The Welsh Conservatives said they welcome a consultation on council tax but emphasised the need for any changes to lead to a "fair transition for council taxpayers", so no one is forced into financial hardship.
Welsh Conservative Shadow Minister for Local Government, Sam Rowlands MS, added: "Ministers must consider the position of those on fixed incomes like pensioners and be mindful of individuals who may not have a significant income in proportion to their house value, especially with the recent movement in house prices."
The Welsh Liberal Demoracts say the plans do not go far enough and but the timing of the consultation is also problematic.
The party's Leader, Jane Dodds MS, said: "Despite both Plaid Cymru and Labour previously pledging to work towards a land value tax to replace the outdated council tax system, these proposals don't seem to bring us any closer to the systemic changes needed."Reforms must go beyond a simple revaluation and the changing of tax bands.
"I am also seriously concerned that should re-evaluation go-ahead during a period of extremely inflated property prices such as the one we are experiencing now, these proposals could hurt the very people they are designed to help."
Will I end up paying more council tax?
The last council tax evaluation took place in 2003 and the value of homes has increased since then.
However the Welsh Government said the system would still remain "a relative one", so this would not necessarily lead to your council tax bill increasing.
The Finance and Local Government Minister, Rebecca Evans MS, said some people would see their bills go down as the plans are not supposed to change the overall amount of council tax generated.
“The reforms are not intended to raise more revenue from council taxpayers overall as, while some people could pay more, many others would pay less," she said.
"And we will consider the need for transitional arrangements for any changes.
“We recognise this is a significant exercise and that we have a great deal of work to do before any changes can be introduced. These proposals are at an early stage so I encourage people to have their say through the consultation.”
Plaid Cymru Designated Member, Cefin Campbell MS, said the current system disproportionately effects households on lower incomes and reform would help address this.
He said: “Council tax is one of the most outdated and regressive forms of taxation which places a heavier burden on some of our lower income households, and disproportionately impacts poorer areas of Wales.

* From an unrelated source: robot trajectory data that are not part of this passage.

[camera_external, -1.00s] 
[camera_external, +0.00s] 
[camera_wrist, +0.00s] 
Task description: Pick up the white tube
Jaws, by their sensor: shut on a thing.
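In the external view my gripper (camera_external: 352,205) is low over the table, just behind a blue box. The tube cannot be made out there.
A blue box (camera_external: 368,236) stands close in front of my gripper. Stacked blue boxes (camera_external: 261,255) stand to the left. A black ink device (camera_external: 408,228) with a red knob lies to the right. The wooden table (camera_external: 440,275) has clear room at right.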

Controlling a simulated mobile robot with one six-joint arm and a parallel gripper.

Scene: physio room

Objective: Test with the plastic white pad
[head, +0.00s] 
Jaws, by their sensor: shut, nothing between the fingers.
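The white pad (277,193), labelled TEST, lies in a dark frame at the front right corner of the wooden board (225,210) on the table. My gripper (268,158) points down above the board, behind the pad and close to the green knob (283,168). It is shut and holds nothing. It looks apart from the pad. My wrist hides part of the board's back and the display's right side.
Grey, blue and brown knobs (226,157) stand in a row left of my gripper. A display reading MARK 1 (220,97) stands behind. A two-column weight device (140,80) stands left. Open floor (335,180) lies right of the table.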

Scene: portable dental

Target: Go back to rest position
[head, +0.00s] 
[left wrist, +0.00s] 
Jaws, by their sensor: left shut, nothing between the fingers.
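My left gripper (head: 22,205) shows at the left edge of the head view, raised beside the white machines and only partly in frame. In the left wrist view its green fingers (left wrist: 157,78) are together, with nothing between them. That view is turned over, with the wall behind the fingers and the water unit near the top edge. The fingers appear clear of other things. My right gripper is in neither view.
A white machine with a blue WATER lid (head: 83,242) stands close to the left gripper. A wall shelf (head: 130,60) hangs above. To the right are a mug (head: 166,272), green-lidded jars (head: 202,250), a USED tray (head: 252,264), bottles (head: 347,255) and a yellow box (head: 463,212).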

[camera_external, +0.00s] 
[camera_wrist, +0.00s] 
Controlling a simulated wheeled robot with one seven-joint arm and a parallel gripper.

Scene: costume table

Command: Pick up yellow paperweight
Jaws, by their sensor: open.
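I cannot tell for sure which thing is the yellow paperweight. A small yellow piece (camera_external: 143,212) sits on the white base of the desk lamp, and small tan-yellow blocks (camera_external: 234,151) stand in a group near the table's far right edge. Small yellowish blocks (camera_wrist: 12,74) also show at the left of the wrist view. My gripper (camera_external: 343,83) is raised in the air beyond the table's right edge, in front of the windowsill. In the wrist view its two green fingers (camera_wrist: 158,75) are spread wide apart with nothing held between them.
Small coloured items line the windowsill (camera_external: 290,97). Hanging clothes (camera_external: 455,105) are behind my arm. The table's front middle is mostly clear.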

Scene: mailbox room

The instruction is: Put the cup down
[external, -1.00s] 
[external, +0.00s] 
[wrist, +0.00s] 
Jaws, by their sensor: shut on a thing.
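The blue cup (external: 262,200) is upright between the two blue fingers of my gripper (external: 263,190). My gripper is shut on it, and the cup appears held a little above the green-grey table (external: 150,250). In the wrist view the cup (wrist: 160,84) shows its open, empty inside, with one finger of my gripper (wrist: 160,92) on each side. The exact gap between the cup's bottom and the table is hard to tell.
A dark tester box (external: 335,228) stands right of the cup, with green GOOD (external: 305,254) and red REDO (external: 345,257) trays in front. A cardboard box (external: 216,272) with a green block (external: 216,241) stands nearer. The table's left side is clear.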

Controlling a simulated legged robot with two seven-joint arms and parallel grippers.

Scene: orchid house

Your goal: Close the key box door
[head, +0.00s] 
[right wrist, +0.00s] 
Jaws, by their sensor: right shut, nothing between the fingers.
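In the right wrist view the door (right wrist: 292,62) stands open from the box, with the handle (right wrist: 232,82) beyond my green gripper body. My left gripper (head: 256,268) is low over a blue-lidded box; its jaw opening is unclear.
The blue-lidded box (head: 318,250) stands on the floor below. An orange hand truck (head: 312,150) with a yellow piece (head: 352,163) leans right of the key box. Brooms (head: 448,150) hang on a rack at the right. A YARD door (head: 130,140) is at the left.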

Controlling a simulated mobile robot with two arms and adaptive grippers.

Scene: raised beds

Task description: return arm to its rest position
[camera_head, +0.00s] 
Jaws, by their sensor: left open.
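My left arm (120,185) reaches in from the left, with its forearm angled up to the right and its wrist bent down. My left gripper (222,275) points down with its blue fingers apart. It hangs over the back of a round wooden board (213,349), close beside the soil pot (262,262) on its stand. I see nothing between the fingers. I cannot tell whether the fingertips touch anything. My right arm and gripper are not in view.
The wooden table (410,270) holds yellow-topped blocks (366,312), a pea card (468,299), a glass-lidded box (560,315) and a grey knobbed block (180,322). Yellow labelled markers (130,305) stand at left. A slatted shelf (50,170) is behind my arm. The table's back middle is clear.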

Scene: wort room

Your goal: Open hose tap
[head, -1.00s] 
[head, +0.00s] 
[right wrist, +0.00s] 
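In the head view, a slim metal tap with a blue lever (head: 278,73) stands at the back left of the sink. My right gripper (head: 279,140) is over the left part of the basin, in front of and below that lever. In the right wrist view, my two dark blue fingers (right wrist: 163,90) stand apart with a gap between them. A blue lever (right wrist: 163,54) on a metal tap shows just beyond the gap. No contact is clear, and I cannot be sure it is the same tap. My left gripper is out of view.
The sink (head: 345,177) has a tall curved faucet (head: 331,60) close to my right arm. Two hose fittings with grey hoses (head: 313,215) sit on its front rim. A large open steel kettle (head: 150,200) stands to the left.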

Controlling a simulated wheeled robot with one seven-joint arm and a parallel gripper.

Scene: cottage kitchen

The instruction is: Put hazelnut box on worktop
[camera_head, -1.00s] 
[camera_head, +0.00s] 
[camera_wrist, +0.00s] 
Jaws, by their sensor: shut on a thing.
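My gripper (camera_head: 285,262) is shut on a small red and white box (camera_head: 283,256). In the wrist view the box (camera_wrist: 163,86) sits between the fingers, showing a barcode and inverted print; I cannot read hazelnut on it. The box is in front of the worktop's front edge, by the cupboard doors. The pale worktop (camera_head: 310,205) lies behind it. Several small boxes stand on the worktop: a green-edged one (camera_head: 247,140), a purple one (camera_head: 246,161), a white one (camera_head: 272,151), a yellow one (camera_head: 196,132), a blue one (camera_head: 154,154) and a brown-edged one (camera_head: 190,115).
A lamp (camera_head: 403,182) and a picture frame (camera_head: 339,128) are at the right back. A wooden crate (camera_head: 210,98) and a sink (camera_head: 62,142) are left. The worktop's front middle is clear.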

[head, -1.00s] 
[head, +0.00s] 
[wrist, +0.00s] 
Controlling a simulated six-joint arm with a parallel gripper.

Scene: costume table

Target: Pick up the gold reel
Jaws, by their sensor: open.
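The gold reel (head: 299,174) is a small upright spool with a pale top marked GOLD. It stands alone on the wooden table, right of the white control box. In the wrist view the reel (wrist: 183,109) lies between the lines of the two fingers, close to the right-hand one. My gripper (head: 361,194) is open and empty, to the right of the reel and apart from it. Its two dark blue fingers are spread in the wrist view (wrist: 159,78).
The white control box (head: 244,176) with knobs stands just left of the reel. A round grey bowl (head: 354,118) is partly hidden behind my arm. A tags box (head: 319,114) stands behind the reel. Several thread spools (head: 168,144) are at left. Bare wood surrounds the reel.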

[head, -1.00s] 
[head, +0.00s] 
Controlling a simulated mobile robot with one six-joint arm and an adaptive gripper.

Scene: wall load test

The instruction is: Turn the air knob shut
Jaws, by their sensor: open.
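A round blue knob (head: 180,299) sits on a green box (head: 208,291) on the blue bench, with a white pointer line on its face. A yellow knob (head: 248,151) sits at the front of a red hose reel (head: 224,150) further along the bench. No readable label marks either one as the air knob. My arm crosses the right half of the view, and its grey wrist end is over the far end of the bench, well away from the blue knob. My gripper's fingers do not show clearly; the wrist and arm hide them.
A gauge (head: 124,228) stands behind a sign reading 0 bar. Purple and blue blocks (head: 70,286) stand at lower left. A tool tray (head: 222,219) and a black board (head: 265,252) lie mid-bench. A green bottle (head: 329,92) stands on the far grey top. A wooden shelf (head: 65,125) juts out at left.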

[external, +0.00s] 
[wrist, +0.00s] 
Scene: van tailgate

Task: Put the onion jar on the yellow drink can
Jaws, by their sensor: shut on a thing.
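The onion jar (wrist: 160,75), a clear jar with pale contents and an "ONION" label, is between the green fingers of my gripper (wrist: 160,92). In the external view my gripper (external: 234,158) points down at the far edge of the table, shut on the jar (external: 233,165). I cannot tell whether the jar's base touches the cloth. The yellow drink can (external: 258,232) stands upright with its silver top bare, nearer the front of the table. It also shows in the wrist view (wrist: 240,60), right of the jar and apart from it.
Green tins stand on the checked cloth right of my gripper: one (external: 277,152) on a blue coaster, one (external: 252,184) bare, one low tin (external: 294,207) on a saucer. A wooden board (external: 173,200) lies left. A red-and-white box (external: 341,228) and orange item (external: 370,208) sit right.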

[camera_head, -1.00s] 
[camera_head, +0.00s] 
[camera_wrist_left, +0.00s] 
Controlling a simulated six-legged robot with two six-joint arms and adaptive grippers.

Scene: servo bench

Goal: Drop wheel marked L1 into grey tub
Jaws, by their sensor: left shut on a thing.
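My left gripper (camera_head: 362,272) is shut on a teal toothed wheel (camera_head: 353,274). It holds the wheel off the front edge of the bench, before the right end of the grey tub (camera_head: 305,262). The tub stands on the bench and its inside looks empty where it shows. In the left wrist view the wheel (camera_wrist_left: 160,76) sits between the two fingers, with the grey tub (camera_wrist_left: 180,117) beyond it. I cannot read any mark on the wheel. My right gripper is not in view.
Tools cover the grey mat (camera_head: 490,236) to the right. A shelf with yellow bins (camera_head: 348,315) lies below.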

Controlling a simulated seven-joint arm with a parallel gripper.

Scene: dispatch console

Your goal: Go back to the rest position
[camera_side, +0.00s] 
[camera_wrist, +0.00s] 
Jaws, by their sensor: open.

"It is time to make it fairer and the proposals we have jointly agreed offer a chance to do just that.
“These proposals are the first step in changing the council tax system which could make a real difference, by making the system fairer and more progressive while still supporting the services delivered by local authorities.”
What is the current banding system?
Currently properties in Wales are classed in one of nine bands, each with a different tax rate that is set by your local authority. Each band covers properties of the following values:
A - up to £44,000
B - £44,001 to £65,000
C - £65,001 to £91,000
D - £91,001 to £123,000
E - £123,001 to £162,000
F - £162,001 to £223,000
G - £223,001 to £324,000
H - £324,001 to £424,000
I - more than £424,000
The band valuations are based on factors like size, layout and location of the property.
What does council tax pay for?
Funds raised through council tax pay for local services including schools, social care provision, policing, fire and rescue services, and road infrastructure.
Leader of the Welsh Local Government Association (WLGA), Cllr Andrew Morgan, explained that it makes up a "significant" portion of councils' spend.
Cllr Morgan said: “Council tax is an important source of funding for all our local services from schools and care services, through to waste collection and transport.
“While it accounts for around 20% of everything councils spend, it is nevertheless significant, and it is vital that this local tax is kept up to date and fair."
He also said that the current tax "cannot be fair" as it is based on evaluations nearly 20 years old.
He added: “Any proposal will have to be carefully considered given the quirks of the local housing market, and we will work with ministers to ensure that we can deliver this important reform.”